* **REQUEST**:
Find the word "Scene" in the data. Return every line where it appears.

Data items
>>

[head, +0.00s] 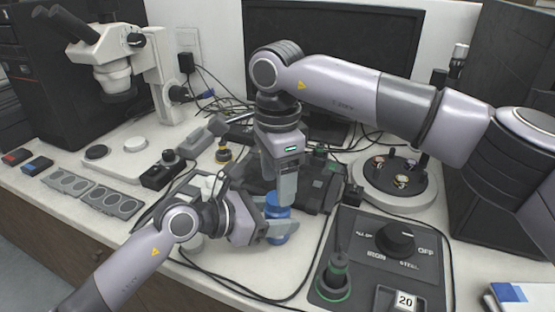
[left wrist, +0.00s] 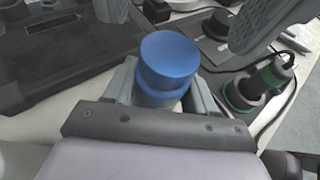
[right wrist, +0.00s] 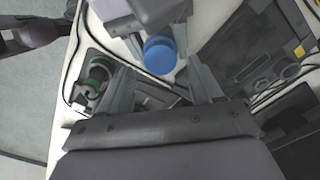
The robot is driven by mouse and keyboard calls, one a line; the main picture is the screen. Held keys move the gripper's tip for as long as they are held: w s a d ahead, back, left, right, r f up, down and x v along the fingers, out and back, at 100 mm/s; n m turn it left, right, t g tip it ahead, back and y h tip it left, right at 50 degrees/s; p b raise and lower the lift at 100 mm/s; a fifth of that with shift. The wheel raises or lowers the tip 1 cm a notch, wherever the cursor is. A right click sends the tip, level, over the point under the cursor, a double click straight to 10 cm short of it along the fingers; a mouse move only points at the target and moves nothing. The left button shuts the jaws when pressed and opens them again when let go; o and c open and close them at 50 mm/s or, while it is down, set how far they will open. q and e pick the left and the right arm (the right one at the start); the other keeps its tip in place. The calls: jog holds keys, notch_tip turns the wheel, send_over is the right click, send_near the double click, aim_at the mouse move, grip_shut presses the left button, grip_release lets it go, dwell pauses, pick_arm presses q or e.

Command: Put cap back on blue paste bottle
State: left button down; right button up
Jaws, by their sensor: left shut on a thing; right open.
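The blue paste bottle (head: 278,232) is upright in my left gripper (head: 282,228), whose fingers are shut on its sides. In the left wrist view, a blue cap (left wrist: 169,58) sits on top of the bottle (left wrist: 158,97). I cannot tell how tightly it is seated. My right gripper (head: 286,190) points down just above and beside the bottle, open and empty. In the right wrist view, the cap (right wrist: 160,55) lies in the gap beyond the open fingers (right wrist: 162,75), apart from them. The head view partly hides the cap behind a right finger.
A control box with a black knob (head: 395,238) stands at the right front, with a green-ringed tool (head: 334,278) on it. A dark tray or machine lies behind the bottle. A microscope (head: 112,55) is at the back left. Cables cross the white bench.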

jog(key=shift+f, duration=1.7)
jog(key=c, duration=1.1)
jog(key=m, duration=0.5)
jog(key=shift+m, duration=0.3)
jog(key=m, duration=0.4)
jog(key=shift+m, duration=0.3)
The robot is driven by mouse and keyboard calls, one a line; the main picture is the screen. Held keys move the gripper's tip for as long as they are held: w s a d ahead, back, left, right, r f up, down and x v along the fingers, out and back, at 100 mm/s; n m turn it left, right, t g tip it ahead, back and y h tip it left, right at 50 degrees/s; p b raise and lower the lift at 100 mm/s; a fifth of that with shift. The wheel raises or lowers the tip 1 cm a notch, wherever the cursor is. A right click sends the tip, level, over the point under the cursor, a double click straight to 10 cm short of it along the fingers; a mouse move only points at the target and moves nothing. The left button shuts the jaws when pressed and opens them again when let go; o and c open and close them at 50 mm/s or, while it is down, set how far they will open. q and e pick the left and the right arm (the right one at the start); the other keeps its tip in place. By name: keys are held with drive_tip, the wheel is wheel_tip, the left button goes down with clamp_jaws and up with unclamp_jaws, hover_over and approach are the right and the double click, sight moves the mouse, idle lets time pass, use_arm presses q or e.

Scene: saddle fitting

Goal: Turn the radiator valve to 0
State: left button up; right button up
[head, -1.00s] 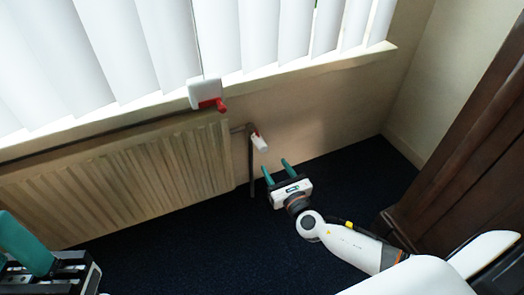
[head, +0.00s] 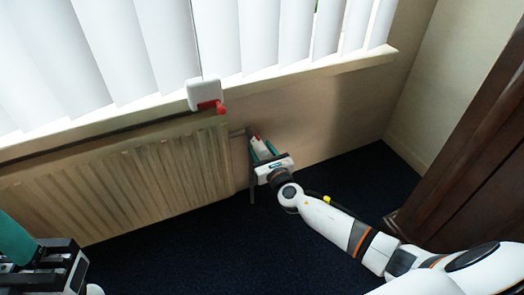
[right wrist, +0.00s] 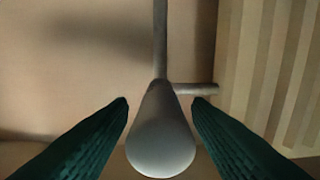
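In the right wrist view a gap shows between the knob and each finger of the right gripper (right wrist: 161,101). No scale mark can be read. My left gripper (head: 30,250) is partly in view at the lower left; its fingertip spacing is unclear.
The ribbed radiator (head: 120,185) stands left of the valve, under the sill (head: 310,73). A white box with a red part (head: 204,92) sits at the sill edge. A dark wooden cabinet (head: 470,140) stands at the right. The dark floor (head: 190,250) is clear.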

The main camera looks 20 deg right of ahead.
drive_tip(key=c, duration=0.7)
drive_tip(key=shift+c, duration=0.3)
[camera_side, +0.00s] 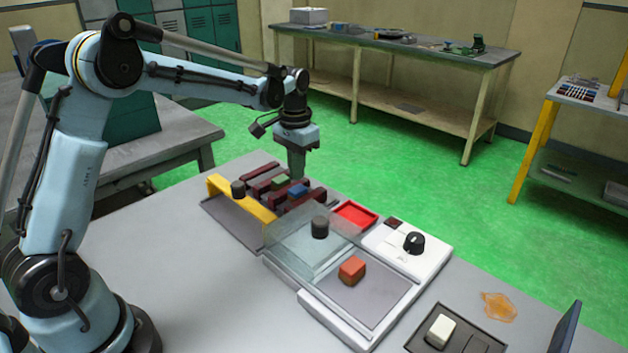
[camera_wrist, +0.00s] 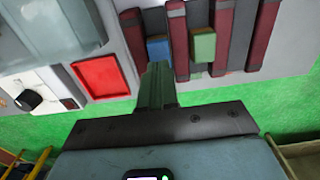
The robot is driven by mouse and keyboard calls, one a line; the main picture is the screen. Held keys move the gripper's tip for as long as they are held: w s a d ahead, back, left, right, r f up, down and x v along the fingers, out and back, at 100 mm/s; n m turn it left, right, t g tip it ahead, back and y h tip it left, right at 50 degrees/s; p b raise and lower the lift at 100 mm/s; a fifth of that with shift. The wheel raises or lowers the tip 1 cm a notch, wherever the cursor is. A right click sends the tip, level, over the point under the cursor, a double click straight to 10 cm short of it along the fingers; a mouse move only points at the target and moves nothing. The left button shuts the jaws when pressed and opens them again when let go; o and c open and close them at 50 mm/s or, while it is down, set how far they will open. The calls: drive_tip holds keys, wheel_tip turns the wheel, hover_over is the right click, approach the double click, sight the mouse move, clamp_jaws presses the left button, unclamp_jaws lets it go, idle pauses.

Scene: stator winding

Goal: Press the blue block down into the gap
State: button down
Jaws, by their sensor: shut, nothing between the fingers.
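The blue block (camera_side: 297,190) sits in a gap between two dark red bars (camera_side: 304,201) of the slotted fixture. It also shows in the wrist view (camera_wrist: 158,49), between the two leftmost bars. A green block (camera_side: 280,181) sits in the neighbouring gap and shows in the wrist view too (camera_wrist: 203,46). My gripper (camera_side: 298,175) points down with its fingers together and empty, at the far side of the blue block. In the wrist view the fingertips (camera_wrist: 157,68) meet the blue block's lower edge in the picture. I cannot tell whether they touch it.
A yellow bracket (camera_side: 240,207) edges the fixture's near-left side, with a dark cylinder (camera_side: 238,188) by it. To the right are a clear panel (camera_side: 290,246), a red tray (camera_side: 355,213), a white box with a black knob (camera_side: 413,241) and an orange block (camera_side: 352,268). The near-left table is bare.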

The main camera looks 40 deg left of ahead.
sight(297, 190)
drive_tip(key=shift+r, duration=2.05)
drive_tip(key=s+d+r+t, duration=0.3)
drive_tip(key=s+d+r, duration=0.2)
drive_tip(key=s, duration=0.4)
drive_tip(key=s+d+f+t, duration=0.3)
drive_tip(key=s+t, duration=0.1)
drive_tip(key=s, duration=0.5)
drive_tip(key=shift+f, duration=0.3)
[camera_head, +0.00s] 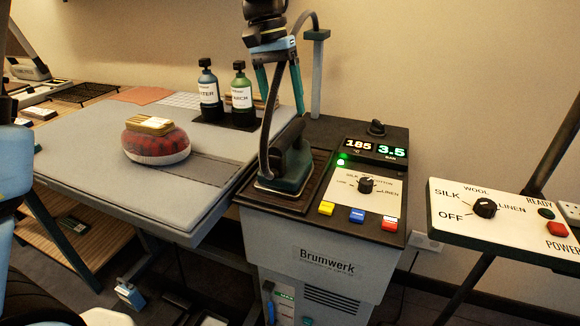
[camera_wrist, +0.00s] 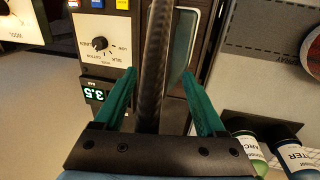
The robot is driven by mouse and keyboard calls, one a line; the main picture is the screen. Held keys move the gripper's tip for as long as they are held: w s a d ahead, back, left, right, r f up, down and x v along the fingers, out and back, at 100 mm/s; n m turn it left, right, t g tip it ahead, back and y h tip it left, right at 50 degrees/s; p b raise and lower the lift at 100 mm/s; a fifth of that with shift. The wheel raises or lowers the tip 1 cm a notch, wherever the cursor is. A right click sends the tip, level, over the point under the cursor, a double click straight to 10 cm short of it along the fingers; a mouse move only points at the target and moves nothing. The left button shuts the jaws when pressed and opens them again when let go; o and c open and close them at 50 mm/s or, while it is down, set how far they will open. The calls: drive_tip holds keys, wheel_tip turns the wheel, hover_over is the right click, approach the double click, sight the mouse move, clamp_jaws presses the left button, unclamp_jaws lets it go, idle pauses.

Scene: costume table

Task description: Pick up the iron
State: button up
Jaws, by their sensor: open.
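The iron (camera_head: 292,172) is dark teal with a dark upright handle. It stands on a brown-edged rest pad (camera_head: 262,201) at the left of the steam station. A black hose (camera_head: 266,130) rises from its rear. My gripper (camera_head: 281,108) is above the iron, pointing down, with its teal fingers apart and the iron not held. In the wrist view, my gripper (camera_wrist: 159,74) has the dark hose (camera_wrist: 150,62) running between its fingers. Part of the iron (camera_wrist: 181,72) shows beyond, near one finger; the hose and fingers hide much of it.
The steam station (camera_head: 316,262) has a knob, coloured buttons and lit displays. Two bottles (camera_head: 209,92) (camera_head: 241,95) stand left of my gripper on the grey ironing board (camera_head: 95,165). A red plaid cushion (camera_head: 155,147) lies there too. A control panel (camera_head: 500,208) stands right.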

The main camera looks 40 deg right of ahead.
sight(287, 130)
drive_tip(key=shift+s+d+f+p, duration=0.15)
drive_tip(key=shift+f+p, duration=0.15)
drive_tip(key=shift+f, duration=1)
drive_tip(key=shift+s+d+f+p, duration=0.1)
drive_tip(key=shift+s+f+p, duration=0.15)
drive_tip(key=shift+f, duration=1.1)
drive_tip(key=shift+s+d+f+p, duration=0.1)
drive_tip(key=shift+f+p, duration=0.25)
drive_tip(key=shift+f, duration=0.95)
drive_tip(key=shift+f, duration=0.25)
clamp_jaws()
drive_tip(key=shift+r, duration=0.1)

<<

* **RIGHT ANSWER**:
Scene: saddle fitting
Scene: stator winding
Scene: costume table

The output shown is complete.